Encontrando de todo, lo memorable y lo efímero, lo sublime o la baratija; y
pasando continuamente de una sala a otra. Pero si entonces el fluido
aglutinante era el aire impuro de su tiempo, ahora lo será una nube opiácea, en
la que esconderse y recuperar fuerzas antes de volver al aire libre, en las
vastas superficies, letales y pululantes, del siglo XXI.
«Todo lo que no es inmediato es nulo» (Cioran, una vez, conversando).

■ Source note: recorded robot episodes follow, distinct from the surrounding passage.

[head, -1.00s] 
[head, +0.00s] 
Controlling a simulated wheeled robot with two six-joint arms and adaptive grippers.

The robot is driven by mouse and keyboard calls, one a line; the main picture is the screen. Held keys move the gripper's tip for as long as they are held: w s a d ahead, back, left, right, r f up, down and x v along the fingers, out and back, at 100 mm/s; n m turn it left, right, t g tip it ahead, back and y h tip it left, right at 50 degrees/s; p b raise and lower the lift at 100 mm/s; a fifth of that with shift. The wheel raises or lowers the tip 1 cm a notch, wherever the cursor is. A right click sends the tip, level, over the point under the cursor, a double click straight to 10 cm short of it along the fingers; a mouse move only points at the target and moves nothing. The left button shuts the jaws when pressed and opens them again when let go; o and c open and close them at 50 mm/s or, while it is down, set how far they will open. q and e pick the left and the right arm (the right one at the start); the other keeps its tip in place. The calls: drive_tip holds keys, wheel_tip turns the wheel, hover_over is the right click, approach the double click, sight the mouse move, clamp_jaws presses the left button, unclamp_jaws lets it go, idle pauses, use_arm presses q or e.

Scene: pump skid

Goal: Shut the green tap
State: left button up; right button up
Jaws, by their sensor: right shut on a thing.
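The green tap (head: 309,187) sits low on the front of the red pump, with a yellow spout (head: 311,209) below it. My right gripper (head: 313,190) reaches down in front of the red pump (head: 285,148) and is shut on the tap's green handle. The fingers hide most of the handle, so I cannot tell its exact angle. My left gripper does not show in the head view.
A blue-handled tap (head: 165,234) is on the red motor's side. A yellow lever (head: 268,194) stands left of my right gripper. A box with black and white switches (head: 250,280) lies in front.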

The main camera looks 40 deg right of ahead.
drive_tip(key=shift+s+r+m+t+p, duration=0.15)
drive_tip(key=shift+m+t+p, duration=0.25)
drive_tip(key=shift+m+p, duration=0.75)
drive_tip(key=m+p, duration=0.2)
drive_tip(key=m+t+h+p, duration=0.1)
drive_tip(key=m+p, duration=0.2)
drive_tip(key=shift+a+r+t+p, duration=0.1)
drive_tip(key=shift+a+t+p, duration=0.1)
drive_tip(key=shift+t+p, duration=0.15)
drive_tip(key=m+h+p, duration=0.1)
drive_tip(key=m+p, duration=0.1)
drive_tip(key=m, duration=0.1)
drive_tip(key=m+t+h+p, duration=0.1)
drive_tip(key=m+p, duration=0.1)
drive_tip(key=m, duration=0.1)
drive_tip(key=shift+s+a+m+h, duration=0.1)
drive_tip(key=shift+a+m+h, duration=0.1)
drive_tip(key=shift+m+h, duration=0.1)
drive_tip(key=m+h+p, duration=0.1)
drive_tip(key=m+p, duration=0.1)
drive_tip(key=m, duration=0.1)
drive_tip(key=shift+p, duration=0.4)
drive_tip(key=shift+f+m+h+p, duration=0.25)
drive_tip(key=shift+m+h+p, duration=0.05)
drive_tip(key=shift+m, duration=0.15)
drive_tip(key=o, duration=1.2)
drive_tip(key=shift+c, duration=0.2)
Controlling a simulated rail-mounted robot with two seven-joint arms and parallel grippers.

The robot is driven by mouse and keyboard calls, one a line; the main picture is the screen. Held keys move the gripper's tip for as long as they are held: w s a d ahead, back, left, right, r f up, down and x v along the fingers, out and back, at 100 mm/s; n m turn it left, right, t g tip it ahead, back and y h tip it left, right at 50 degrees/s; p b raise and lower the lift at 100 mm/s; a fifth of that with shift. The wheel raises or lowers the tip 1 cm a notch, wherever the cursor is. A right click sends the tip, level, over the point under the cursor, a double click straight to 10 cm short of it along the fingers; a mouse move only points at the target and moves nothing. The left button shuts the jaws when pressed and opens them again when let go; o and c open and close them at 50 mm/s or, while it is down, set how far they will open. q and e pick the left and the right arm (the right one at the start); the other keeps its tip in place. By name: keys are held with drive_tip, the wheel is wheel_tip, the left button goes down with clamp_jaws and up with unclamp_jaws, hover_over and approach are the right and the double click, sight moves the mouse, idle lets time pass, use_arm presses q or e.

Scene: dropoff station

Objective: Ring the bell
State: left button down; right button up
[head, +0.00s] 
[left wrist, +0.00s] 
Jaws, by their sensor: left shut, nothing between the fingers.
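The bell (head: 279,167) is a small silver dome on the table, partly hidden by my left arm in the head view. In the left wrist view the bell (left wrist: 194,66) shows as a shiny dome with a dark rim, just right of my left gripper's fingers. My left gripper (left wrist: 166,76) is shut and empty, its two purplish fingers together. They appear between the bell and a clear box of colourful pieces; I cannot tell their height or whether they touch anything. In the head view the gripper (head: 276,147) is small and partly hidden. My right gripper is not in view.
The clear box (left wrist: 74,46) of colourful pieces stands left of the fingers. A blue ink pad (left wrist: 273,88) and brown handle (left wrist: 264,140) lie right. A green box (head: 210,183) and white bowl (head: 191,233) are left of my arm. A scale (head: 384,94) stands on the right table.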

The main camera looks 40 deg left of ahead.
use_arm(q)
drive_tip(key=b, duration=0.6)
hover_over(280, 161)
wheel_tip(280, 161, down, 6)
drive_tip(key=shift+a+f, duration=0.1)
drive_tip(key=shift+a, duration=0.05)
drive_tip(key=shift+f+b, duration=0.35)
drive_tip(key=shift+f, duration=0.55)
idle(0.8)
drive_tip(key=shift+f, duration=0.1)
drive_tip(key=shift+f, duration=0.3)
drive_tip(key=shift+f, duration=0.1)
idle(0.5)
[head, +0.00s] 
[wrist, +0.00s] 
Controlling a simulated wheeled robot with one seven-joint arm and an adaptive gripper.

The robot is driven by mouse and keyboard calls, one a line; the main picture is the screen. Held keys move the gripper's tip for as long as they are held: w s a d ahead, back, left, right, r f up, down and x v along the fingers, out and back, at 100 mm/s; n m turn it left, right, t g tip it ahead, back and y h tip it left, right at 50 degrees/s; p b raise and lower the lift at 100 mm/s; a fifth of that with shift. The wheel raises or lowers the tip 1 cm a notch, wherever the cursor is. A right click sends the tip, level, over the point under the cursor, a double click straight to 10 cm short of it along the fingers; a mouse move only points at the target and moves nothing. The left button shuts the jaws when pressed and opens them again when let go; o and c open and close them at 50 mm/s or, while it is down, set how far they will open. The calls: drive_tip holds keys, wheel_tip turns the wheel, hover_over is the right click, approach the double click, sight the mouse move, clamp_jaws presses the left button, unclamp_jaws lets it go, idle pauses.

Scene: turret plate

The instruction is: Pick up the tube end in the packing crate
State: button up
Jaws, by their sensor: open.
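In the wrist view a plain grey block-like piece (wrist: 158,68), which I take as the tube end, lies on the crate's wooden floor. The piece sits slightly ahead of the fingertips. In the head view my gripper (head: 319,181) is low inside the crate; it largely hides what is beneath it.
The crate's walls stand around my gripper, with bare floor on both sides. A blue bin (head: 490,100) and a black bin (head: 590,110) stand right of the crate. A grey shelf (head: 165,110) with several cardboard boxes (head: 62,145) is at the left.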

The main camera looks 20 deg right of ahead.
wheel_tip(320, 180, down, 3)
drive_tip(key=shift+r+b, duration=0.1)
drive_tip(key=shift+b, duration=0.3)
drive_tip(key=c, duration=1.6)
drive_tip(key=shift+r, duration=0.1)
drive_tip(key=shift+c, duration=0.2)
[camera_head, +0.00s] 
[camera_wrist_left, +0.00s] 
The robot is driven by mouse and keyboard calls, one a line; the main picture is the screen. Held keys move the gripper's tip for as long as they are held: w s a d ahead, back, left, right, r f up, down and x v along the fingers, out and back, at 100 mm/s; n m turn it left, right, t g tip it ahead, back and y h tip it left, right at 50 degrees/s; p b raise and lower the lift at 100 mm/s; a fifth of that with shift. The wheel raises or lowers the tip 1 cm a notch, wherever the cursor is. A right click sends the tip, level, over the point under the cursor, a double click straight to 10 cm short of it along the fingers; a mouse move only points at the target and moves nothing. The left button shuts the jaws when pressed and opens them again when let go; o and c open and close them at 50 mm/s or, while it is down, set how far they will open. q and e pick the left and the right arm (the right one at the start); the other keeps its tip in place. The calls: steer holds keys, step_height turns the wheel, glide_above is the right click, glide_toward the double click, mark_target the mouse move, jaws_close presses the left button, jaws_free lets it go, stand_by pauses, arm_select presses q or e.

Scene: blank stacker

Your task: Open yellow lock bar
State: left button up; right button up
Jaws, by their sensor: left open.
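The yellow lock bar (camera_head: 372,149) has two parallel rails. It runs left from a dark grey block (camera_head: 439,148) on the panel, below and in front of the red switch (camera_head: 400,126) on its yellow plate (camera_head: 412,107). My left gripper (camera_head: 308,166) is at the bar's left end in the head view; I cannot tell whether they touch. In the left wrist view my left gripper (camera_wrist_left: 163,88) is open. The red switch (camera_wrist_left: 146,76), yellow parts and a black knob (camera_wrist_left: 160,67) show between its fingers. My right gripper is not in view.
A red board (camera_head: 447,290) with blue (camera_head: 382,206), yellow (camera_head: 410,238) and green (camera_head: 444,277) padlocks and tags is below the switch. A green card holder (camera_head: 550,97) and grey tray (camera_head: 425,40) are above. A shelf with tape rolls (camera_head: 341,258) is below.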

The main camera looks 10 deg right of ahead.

Incluso sin hacer concesiones al culto de la expresión silvestre, Baudelaire
poseyó como pocos el don de la inmediatez, la capacidad de no excluir palabras
que enseguida corren en la circulación mental de quien las encuentra y allí
permanecen, a veces en estado latente, hasta que un día vuelven a resonar intactas,
dolorosas y encantadas. «En voz baja, ahora conversa con cada uno de nosotros»,
escribe Gide en su introducción a Les Fleurs du mal de 1917. Frase que debe
haber impactado a Benjamin, pues la encontramos en los materiales para el libro
sobre los passages. Hay algo en
Baudelaire (como más tarde en Nietzsche) tan íntimo como para anidar en esa
selva que es la psique de cualquiera, sin volver a salir. Es una voz «apagada como el rumor de los coches en la
noche de los boudoirs acolchados», dice Barrès, repitiendo las palabras de
un oculto apuntador, que es el propio Baudelaire: «No se oye otra cosa que el
rodar de algún coche de punto tardío y extenuado.» Es un tono que sorprende
«como una palabra dicha al oído en un momento en que no se la esperaba», según
Rivière.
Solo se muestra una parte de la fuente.